EXERCISE DIRECTIONS: Restate each line of the listing exactly, without carrying over any pictures.

SOURCE DATA:
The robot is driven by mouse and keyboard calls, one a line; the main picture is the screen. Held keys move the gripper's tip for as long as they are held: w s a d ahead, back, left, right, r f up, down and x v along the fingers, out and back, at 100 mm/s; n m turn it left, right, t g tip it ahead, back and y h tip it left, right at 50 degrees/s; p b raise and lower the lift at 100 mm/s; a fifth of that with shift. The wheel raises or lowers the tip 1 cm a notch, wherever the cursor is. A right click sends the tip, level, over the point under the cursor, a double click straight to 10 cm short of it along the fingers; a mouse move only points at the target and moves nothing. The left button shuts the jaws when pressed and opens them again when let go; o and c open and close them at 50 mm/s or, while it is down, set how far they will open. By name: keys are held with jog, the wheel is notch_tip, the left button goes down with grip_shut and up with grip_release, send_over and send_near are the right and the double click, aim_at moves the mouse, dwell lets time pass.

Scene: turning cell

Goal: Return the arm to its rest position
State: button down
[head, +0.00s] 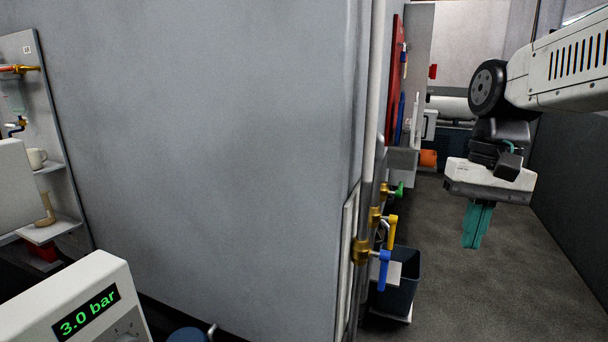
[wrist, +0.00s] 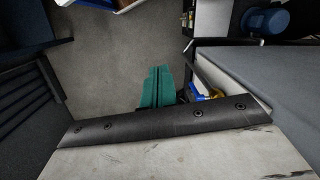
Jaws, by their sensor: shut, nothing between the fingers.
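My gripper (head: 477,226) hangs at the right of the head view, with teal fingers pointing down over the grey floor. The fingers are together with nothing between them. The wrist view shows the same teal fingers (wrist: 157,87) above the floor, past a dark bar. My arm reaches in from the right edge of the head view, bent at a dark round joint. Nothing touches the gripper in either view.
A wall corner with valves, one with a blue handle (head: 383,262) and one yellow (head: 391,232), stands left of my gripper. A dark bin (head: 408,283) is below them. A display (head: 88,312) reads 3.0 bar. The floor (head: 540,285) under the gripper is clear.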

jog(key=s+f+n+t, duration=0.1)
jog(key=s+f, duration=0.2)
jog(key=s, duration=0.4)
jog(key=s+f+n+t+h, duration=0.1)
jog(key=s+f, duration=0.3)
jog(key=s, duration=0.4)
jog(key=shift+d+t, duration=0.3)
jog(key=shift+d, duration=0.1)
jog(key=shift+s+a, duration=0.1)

EXPECTED OUTPUT:
The robot is driven by mouse and keyboard calls, one a line; the main picture is the screen. Held keys move the gripper's tip for as long as they are held: w s a d ahead, back, left, right, r f up, down and x v along the fingers, out and back, at 100 mm/s; n m turn it left, right, t g tip it ahead, back and y h tip it left, right at 50 degrees/s; p b raise and lower the lift at 100 mm/s; a fifth of that with shift. The wheel raises or lowers the tip 1 cm a notch, wherever the cursor is. A right click sends the tip, level, over the point under the cursor, a double click straight to 10 cm short of it along the fingers; a mouse move only points at the target and moves nothing. The left button shuts the jaws when pressed and opens them again when let go; o and c open and close them at 50 mm/s or, while it is down, set how far they will open. By name: keys are held with jog, the wheel is notch_tip, the left button goes down with grip_shut and up with grip_release, send_over and send_near are the right and the double click, aim_at moves the mouse, dwell lets time pass.

Scene: turning cell

Goal: Return the arm to its rest position
State: button down
[head, +0.00s] 
[wrist, +0.00s] 
Jaws, by their sensor: shut, nothing between the fingers.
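My gripper (head: 477,226) hangs at the right of the head view, with teal fingers pointing down over the grey floor. The fingers are together with nothing between them. The wrist view shows the same teal fingers (wrist: 157,87) above the floor, past a dark bar. My arm reaches in from the right edge of the head view, bent at a dark round joint. Nothing touches the gripper in either view.
A wall corner with valves, one with a blue handle (head: 383,262) and one yellow (head: 391,232), stands left of my gripper. A dark bin (head: 408,283) is below them. A display (head: 88,312) reads 3.0 bar. The floor (head: 540,285) under the gripper is clear.

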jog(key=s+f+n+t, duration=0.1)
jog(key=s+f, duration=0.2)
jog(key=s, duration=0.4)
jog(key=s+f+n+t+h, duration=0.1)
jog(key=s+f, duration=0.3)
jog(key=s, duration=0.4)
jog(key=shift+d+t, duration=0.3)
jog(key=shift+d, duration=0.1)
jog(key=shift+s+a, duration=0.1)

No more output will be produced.